**GIVEN INFORMATION**
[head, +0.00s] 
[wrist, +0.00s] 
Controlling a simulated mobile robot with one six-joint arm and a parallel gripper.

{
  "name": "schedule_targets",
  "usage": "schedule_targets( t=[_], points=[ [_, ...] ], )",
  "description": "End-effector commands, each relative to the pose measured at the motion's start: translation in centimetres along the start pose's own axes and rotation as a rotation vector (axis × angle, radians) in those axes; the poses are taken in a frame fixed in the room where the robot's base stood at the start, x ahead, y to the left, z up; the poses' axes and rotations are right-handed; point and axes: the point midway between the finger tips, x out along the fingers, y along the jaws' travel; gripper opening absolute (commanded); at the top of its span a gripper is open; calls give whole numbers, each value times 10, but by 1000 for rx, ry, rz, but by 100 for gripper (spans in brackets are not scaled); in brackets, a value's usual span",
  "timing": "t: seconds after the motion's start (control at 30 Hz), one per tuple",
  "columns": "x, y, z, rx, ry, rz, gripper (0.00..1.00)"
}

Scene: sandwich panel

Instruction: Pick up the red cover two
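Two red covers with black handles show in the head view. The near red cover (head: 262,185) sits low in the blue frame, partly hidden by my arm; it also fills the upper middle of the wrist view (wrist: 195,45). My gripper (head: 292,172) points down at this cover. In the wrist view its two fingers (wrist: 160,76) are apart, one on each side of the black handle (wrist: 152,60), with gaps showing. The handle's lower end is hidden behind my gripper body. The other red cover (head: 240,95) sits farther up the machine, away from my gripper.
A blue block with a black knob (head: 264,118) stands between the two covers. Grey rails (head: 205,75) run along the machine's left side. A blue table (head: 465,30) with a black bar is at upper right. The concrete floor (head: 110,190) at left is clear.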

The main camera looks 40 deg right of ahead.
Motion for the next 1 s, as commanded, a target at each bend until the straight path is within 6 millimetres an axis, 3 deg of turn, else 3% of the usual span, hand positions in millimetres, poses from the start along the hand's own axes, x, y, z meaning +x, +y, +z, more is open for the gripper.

**WHAT YOU WILL DO**
Look above for the line that contains "Controlling a simulated". Starting there, transcribe every line exactly until you have copied the line that contains "Scene: sandwich panel".

**ANSWER FOR THIS EXERCISE**
Controlling a simulated mobile robot with one six-joint arm and a parallel gripper.

{
  "name": "schedule_targets",
  "usage": "schedule_targets( t=[_], points=[ [_, ...] ], )",
  "description": "End-effector commands, each relative to the pose measured at the motion's start: translation in centimetres along the start pose's own axes and rotation as a rotation vector (axis × angle, radians) in those axes; the poses are taken in a frame fixed in the room where the robot's base stood at the start, x ahead, y to the left, z up; the poses' axes and rotations are right-handed; point and axes: the point midway between the finger tips, x out along the fingers, y along the jaws' travel; gripper opening absolute (commanded); at the top of its span a gripper is open; calls give whole numbers, each value times 10, but by 1000 for rx, ry, rz, but by 100 for gripper (spans in brackets are not scaled); in brackets, a value's usual span",
  "timing": "t: seconds after the motion's start (control at 30 Hz), one per tuple",
  "columns": "x, y, z, rx, ry, rz, gripper (0.00..1.00)"
}

Scene: sandwich panel

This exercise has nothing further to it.